Bitwise CIO Matt Hougan says crypto’s near-term trajectory is being pulled by two very different macro forces: a breakout in gold that signals a deeper institutional trust problem, and a suddenly uncertain path for the Clarity Act that could determine whether the current pro-crypto regulatory posture becomes durable US law.
In a Jan. 26 memo titled “Gold Rising, Clarity in Suspense,” Hougan framed the moment as a split-screen. On one side is a traditional store of value repricing violently higher. On the other is a legislative process that—if it stalls—could shift crypto from expectation-driven markets to an adoption-driven proving ground.
Gold Above $5,000, And Crypto?
Hougan called gold’s move “staggering.” After rising 65% in 2025, gold is up another 16% in 2026 and is now trading above $5,000, he wrote, adding that it’s “pretty wild” to consider that gold “has gained half of its value (in dollar terms) in the last 20 months.”
For Hougan, the price action is less about commodity cycles and more about confidence. “I think the spiking price of gold says something profound about the world,” he wrote. “First, it says that years of money printing, debt, and debasement is catching up with fiat currencies. And second, it shows that people no longer want to keep all of their wealth in a format that relies on the good graces of others.”
That second point is the hinge to crypto. Hougan argued that the last few years have accelerated a global shift in how institutions think about sovereign risk and custody, tracing the inflection to 2022 when the US seized Russian treasury assets after Russia’s invasion of Ukraine. Central banks, he said, “doubled their annual purchases of gold” after that event, effectively deciding that some reserves need to sit outside any single power’s reach.
He pointed to recent examples as evidence the trend is widening: German economists publicly urging the government to withdraw gold stored at the New York Federal Reserve and bring it back to Germany, and a warning from a Norwegian government panel that its sovereign wealth fund may be “subject to increased taxation, regulatory intervention and even confiscation” in today’s geopolitical climate. “There is a global breakdown in trust among institutions, and it is accelerating,” Hougan wrote.

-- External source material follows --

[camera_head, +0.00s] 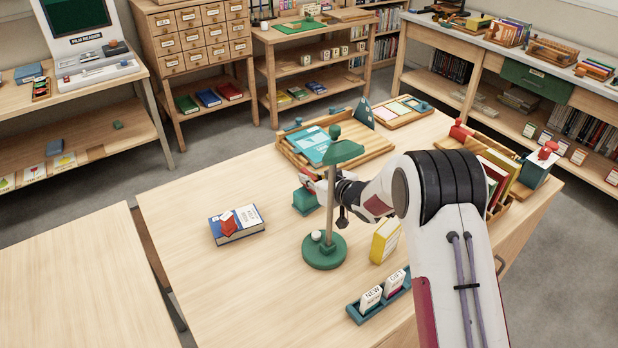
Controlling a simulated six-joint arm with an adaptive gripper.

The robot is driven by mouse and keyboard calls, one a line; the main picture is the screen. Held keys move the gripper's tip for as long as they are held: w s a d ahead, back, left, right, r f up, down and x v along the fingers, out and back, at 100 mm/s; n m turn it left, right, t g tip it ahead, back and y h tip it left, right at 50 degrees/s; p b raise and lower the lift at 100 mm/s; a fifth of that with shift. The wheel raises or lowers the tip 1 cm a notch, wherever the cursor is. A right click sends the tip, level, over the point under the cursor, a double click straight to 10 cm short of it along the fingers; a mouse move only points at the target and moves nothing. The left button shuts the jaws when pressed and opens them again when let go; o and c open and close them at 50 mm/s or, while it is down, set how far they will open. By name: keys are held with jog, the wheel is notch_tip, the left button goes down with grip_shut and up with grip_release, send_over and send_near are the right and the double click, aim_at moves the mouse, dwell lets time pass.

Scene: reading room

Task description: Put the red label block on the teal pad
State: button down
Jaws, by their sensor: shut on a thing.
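My gripper (330,190) reaches in from the right, behind the green desk lamp's pole, and the pole partly hides its fingers. At its end, left of the pole, shows a small red-and-white piece (308,179), which looks like the red label block, with my gripper shut on it. The view is too small to be sure. Just below is a dark green box-like thing (304,202); I cannot tell whether they touch. A flat teal thing (312,146) lies in the wooden tray behind; I cannot tell which of these is the teal pad.
The green lamp (324,251) stands close in front of my gripper. A blue book (246,228) with a red shape on top lies to the left. A yellow box (385,241) and a blue card holder (368,310) stand nearer. The table's left part is clear.

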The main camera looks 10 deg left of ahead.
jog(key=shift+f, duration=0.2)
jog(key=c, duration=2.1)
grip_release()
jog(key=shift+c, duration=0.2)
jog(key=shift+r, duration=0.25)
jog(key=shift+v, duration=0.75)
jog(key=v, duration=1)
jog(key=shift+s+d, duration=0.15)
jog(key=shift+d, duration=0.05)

Crypto’s pitch, in this framing, is straightforward: systems designed to minimize reliance on centralized intermediaries. “To own bitcoin or other crypto assets, you don’t have to trust anyone,” he wrote, adding that “no single person can change the rules for how platforms like Ethereum and Solana operate.” The industry’s usual vocabulary—self-custody, censorship resistance, trustless—can sound abstract, Hougan acknowledged, but he argued it starts to look more concrete in a world that is increasingly skeptical about who ultimately controls assets and rules.
The Clarity Act’s Wobble
Hougan’s second focus was the Clarity Act, which he described as critical because it would “cement the current pro-crypto regulatory environment into law.” Without it, he argued, a future administration could reverse course—he illustrated the stakes by asking readers to “picture Senator Elizabeth Warren as the next chair of the SEC.” Earlier this month, he wrote, prediction markets were confident: Polymarket had the odds of passage around 80% in early January. After recent setbacks, including Coinbase CEO Brian Armstrong calling the current version “unworkable”, Hougan said those odds have fallen closer to 50%.
If Clarity fails, Hougan expects a multi-year reset in how markets price the sector. “If the bill fails, I believe crypto will enter a ‘show me’ period,” he wrote. “That means it will have three years to make crypto indispensable to the everyday lives of regular Americans and the traditional financial industry. If it succeeds, regulations will take care of themselves. If it fails, there could be real challenges.”
He compared the dynamic to technologies that forced legal accommodation by becoming unavoidable, citing Uber and Airbnb operating “on the edge of regulations” until usage made the old framework untenable. In crypto’s case, the proof would be unmistakable penetration into mainstream rails—Hougan’s examples were Americans “using stablecoins and trading tokenized stocks.” If that happens, he argued, supportive legislation becomes politically resilient regardless of who holds power. If it doesn’t, a shift in Washington could become “a huge setback.”
Hougan tied the legislative outcome directly to market structure. If a version of Clarity passes that the industry can support, he expects investors to treat stablecoin and tokenization growth as effectively guaranteed—and to price that future in quickly. If Clarity fails, the market may demand real-world adoption before rewarding valuations, because otherwise crypto would be “built on a regulatory foundation of sand.”
At press time, the total crypto market cap stood at $2.94 trillion.